## Requirements
Copy out each line of the listing that has the word "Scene" in it.

## Extracted data
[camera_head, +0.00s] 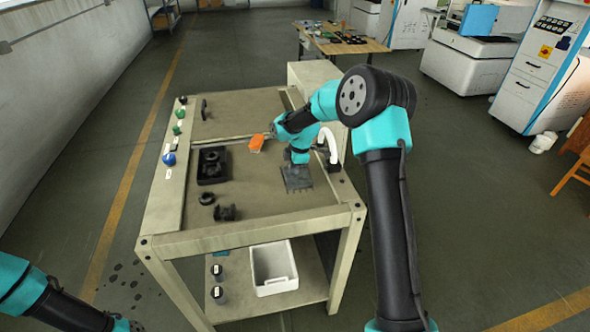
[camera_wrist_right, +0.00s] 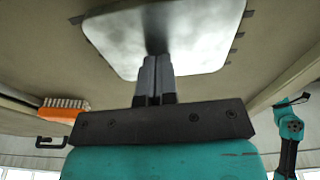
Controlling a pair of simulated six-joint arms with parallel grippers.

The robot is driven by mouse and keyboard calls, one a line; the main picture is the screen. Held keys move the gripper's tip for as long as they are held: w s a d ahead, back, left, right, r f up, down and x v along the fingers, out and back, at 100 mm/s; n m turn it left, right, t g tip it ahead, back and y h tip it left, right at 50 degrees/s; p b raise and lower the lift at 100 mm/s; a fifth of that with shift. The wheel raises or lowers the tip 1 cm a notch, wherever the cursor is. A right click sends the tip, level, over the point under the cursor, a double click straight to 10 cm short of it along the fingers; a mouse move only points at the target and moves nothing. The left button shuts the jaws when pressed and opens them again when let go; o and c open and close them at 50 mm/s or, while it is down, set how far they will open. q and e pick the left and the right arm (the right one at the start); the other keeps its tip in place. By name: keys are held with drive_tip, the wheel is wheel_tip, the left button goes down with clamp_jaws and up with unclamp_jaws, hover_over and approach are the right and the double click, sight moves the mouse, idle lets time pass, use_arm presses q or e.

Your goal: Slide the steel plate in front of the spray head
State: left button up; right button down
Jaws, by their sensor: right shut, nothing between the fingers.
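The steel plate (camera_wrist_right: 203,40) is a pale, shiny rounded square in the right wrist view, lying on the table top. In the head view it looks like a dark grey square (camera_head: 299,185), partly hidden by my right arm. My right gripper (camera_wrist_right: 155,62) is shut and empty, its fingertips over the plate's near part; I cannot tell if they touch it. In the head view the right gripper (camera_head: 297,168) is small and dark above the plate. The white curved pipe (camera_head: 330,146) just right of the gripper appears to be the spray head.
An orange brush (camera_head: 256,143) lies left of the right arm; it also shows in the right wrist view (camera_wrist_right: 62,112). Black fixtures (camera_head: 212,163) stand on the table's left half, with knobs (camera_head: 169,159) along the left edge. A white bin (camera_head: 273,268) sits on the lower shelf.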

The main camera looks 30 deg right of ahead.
---
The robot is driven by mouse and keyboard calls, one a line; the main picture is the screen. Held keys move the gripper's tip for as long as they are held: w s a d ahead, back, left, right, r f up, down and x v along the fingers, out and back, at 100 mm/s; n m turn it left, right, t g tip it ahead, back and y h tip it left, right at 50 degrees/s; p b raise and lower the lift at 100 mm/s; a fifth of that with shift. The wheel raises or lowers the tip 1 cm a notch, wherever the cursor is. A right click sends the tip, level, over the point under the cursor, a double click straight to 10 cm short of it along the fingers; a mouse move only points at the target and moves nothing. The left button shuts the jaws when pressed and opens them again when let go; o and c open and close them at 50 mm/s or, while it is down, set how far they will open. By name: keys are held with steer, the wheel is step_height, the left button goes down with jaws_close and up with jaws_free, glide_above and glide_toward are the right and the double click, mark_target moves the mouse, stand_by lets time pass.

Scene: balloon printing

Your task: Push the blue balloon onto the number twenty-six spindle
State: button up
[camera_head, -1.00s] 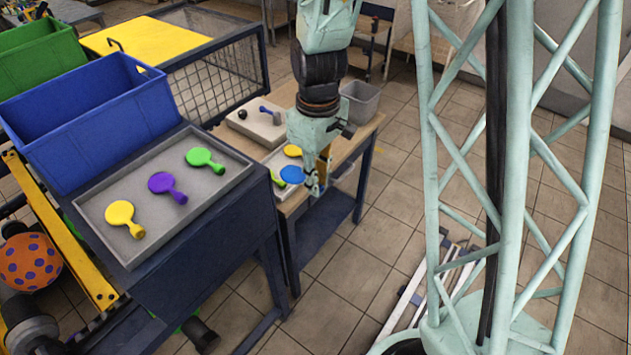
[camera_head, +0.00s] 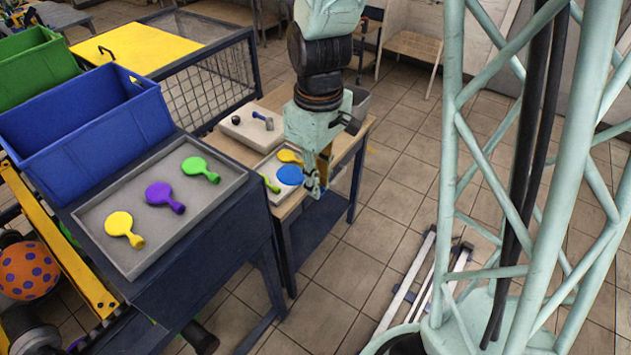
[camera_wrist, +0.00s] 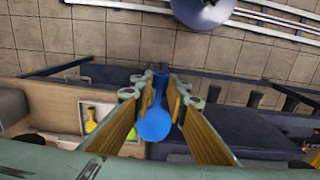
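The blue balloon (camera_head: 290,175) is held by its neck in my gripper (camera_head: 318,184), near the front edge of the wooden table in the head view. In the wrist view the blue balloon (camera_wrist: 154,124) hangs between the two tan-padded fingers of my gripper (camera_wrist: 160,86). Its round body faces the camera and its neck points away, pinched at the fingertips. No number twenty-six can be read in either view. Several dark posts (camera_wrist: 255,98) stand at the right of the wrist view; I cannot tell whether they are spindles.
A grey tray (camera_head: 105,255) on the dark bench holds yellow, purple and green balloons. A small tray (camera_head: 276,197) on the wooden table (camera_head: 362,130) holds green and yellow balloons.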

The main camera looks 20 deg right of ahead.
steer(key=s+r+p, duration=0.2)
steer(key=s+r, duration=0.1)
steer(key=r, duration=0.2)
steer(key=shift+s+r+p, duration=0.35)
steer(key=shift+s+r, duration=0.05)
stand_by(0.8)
---
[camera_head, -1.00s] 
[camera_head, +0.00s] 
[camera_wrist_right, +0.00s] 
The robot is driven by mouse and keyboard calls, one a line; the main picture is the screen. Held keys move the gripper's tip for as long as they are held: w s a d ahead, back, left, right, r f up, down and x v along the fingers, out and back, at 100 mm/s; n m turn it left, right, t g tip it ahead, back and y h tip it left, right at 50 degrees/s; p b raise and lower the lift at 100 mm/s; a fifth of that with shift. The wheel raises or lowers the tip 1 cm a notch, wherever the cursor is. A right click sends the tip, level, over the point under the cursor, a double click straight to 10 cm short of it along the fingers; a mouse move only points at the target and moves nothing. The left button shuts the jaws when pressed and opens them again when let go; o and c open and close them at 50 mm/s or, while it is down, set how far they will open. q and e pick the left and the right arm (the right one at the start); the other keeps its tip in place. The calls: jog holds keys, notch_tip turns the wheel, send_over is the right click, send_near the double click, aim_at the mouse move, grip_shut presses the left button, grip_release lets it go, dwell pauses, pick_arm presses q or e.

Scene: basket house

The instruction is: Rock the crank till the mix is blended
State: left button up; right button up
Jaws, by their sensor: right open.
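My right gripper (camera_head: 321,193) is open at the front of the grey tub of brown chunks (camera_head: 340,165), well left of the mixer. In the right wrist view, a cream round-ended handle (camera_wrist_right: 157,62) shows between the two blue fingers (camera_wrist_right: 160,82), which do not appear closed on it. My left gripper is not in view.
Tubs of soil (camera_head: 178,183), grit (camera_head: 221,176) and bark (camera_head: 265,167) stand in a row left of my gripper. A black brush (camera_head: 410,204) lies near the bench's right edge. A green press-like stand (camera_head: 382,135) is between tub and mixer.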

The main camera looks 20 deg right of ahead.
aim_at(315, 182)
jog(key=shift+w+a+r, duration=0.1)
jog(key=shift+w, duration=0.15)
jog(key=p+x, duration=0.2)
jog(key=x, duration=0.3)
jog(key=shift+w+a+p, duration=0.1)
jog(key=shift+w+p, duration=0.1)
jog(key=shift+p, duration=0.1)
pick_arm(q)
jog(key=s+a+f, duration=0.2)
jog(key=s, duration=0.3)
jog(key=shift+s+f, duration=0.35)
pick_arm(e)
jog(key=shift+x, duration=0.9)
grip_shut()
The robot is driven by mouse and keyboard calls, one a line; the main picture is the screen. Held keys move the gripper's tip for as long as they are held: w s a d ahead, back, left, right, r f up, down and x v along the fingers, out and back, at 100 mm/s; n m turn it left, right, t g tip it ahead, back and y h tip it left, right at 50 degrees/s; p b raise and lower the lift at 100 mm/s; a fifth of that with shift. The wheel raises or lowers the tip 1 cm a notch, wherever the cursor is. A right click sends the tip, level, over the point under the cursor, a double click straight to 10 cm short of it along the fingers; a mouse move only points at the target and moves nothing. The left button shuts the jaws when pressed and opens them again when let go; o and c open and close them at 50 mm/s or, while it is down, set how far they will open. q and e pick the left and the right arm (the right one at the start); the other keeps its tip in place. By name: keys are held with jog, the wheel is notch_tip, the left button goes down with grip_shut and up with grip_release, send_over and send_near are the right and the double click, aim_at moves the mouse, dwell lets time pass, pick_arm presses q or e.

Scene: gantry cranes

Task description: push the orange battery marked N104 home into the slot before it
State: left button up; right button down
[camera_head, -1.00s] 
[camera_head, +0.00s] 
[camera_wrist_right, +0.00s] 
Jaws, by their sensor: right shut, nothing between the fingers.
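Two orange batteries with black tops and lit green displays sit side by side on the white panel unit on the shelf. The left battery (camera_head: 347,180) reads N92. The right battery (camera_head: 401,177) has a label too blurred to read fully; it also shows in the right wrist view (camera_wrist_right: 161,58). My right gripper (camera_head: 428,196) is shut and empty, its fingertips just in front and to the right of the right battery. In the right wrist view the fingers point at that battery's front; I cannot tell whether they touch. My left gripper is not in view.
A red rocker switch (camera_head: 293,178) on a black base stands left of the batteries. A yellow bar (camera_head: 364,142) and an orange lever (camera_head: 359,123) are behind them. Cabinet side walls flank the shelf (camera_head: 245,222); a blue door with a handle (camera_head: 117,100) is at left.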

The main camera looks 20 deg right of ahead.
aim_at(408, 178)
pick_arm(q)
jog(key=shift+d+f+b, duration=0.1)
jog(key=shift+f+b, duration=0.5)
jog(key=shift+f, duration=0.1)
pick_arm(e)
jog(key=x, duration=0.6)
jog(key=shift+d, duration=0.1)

## Full response
Scene: balloon printing
Scene: basket house
Scene: gantry cranes

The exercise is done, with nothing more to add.